**What you should do:**
Repeat the listing in full. Nothing may be added or left out.

** START Raw data **

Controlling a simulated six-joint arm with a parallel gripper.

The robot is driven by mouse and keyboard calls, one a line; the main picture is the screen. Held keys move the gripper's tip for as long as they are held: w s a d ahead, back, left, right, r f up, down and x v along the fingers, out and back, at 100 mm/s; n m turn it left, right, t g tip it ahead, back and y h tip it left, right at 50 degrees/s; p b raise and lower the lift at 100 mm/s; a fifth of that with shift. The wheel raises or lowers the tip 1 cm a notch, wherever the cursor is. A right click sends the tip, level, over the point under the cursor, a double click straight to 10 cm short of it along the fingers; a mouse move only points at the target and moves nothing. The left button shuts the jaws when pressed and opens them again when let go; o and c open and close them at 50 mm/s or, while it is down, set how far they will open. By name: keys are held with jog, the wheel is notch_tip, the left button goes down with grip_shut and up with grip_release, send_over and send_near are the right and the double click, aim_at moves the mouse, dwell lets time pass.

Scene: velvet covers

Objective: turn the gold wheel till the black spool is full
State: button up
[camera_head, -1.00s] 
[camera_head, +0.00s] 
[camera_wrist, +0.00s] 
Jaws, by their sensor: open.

** END Raw data **

**Correct answer:**
Controlling a simulated six-joint arm with a parallel gripper.

The robot is driven by mouse and keyboard calls, one a line; the main picture is the screen. Held keys move the gripper's tip for as long as they are held: w s a d ahead, back, left, right, r f up, down and x v along the fingers, out and back, at 100 mm/s; n m turn it left, right, t g tip it ahead, back and y h tip it left, right at 50 degrees/s; p b raise and lower the lift at 100 mm/s; a fifth of that with shift. The wheel raises or lowers the tip 1 cm a notch, wherever the cursor is. A right click sends the tip, level, over the point under the cursor, a double click straight to 10 cm short of it along the fingers; a mouse move only points at the target and moves nothing. The left button shuts the jaws when pressed and opens them again when let go; o and c open and close them at 50 mm/s or, while it is down, set how far they will open. By name: keys are held with jog, the wheel is notch_tip, the left button goes down with grip_shut and up with grip_release, send_over and send_near are the right and the double click, aim_at moves the mouse, dwell lets time pass.

Scene: velvet covers

Objective: turn the gold wheel till the black spool is full
State: button up
[camera_head, -1.00s] 
[camera_head, +0.00s] 
[camera_wrist, +0.00s] 
Jaws, by their sensor: open.

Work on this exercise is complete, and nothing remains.